On 04/07/2014 02:18 PM, Siluvery, Arun wrote:
> On 27/03/2014 22:23, Chris Wilson wrote:
>> On Thu, Mar 27, 2014 at 03:28:26PM +0000,
>> arun.siluvery@linux.intel.com wrote:
>>> From: "Siluvery, Arun" <arun.siluvery@intel.com>
>>>
>>> This patch series adds a new ioctl to resize a gem object.
>>
>> I'm tired, but off the top of my head, I think you can do away with the
>> magic extension to create_ioctl. If we allow any one to fallocate()
>> ranges of any object, the user can create a large object, populate it
>> all with a scratch page, then later populate regions as required. This
>> looks quite a reasonable and useful feature.
>> -Chris
>>
> Could you clarify my understanding on how to use fallocate() to resize
> the object, considering the case where we start with an object of size x
> and want to increase its size  to (x+y) at a later point.
> My understanding is, first object is created with gem_create ioctl with
> size x. At a later point if it is to be resized, we allocate y at the
> end of x using fallocate(). It is allocating the pages for us and from
> its implementation it is clear that the file size is updated with new
> value if offset+len is greater than initial size.
> Do we need to make any changes for GEM to get the new size or it is
> completely transparent to it?
> could you give an overview on how you think it should work?

My understanding of what Chris said is that fallocate(2) could be used 
to toggle ranges of an object - from "normal" backing store, to scratch 
page backing store.

There is a mode argument passed in to fallocate, so if that is zero you 
could populate the passed in range with scratch pages.
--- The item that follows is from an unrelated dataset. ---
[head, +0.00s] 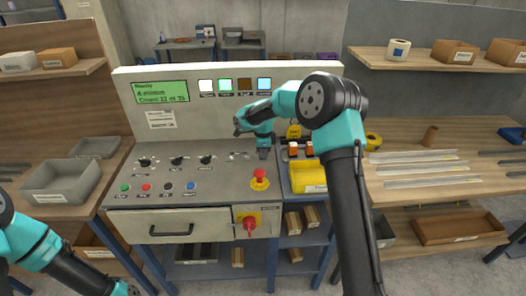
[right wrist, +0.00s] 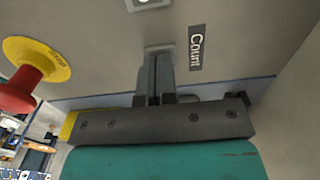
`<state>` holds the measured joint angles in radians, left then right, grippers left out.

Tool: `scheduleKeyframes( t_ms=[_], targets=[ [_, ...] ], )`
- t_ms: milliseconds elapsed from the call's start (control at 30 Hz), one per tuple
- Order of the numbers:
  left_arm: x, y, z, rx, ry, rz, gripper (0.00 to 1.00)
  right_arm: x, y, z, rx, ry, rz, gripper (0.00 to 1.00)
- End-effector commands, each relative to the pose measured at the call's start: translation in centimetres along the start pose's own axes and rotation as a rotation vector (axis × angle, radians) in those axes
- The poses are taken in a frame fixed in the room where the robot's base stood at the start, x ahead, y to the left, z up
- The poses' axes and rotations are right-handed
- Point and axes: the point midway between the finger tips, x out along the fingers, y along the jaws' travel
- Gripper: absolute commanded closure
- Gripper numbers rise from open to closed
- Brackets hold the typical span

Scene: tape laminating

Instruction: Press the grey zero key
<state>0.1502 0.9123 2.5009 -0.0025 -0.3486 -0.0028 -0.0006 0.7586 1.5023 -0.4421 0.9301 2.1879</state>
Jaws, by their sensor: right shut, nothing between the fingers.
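A dark grey button (head: 168,187), seemingly the grey zero key, sits in the lower button row of the control panel, between a red button (head: 146,187) and a blue button (head: 190,187). Its label is too small to read. My right gripper (head: 264,155) is shut and empty, pointing down near the panel's right edge, well to the right of the grey button. In the right wrist view its closed fingers (right wrist: 154,62) are beside the "Count" label (right wrist: 196,48); contact with the panel cannot be told. The grey button is not in that view. My left arm shows at lower left, its fingertips out of frame.
A red emergency stop (head: 259,177) rises from the panel near my right gripper, also in the right wrist view (right wrist: 20,90). Several knobs (head: 177,161) stand behind the button row. A yellow bin (head: 308,177) is right of the panel, a grey tray (head: 62,182) left.

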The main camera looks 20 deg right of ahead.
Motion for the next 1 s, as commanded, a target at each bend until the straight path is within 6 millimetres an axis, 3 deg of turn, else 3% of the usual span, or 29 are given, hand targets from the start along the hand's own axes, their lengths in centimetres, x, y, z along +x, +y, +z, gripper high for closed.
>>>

Or if mode is 
FALLOC_FL_KEEP_SIZE you could allocate proper backing.

Tvrtko

      reply	other threads:[~2014-04-07 14:56 UTC|newest]

Thread overview: 8+ messages / expand[flat|nested]  mbox.gz  Atom feed  top
2014-03-27 15:28 [RFC 0/3] Add new ioctl to resize gem object for deferred allocation arun.siluvery
2014-03-27 15:28 ` [RFC 1/3] drm/i915: Prepare gem object to handle resize arun.siluvery
2014-03-27 15:28 ` [RFC 2/3] drm/i915: Handle gem object resize using scratch page for lazy allocation arun.siluvery
2014-03-27 15:28 ` [RFC 3/3] drm/i915: Create new ioctl to request gem object resize arun.siluvery
2014-03-27 22:23 ` [RFC 0/3] Add new ioctl to resize gem object for deferred allocation Chris Wilson
2014-04-04 10:45   ` Siluvery, Arun
2014-04-07 13:18   ` Siluvery, Arun
2014-04-07 14:54     ` Tvrtko Ursulin [this message]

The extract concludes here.